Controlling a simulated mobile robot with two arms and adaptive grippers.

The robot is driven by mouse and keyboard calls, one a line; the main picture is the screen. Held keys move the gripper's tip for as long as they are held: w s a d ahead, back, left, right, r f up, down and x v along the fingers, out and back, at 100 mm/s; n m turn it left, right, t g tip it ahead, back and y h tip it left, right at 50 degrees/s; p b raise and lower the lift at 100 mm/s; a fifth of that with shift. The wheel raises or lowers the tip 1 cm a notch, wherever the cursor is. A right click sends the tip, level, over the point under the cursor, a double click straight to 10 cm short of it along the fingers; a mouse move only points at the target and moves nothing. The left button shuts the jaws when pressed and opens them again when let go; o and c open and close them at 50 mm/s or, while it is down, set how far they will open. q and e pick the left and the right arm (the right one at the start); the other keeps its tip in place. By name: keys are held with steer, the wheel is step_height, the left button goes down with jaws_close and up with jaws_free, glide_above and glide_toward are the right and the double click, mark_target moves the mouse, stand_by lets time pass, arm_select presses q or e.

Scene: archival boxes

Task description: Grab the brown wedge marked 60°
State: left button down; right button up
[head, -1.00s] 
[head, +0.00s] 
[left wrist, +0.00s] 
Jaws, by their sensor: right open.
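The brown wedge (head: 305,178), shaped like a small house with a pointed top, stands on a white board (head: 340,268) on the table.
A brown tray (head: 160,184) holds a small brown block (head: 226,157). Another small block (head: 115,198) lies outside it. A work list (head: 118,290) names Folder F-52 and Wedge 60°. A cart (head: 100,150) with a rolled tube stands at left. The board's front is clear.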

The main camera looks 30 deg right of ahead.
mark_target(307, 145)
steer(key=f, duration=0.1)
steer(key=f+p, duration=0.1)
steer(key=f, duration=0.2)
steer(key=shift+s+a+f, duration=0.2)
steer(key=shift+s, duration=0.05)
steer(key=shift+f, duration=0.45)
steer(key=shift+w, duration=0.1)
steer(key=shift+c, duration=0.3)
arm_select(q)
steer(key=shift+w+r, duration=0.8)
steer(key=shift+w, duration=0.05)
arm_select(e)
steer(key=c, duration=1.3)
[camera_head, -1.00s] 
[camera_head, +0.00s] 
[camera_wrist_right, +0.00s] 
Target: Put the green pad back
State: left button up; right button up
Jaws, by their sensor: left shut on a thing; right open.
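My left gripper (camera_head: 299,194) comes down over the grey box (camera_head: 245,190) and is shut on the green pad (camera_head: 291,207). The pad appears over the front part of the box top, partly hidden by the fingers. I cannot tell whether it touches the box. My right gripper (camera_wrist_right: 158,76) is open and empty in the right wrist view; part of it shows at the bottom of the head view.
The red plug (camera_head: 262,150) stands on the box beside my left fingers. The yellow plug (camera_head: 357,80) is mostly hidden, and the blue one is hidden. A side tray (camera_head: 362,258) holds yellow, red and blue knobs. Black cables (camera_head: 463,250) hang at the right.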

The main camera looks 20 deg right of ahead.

### Requirements:
Return the lines from the line with "[left wrist, +0.00s]" through the line with "State: left button up; right button up", inclusive, exactly as they stand, and nothing else.

### Output of the task:
[left wrist, +0.00s] 
Jaws, by their sensor: right open.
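The brown wedge (head: 305,178), shaped like a small house with a pointed top, stands on a white board (head: 340,268) on the table.
A brown tray (head: 160,184) holds a small brown block (head: 226,157). Another small block (head: 115,198) lies outside it. A work list (head: 118,290) names Folder F-52 and Wedge 60°. A cart (head: 100,150) with a rolled tube stands at left. The board's front is clear.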

The main camera looks 30 deg right of ahead.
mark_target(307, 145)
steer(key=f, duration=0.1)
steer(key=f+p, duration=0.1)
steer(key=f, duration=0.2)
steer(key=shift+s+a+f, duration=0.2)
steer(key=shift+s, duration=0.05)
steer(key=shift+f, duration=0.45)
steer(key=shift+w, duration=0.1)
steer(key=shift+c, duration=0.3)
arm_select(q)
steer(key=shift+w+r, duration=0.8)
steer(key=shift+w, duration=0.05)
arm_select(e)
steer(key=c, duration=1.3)
[camera_head, -1.00s] 
[camera_head, +0.00s] 
[camera_wrist_right, +0.00s] 
Target: Put the green pad back
State: left button up; right button up

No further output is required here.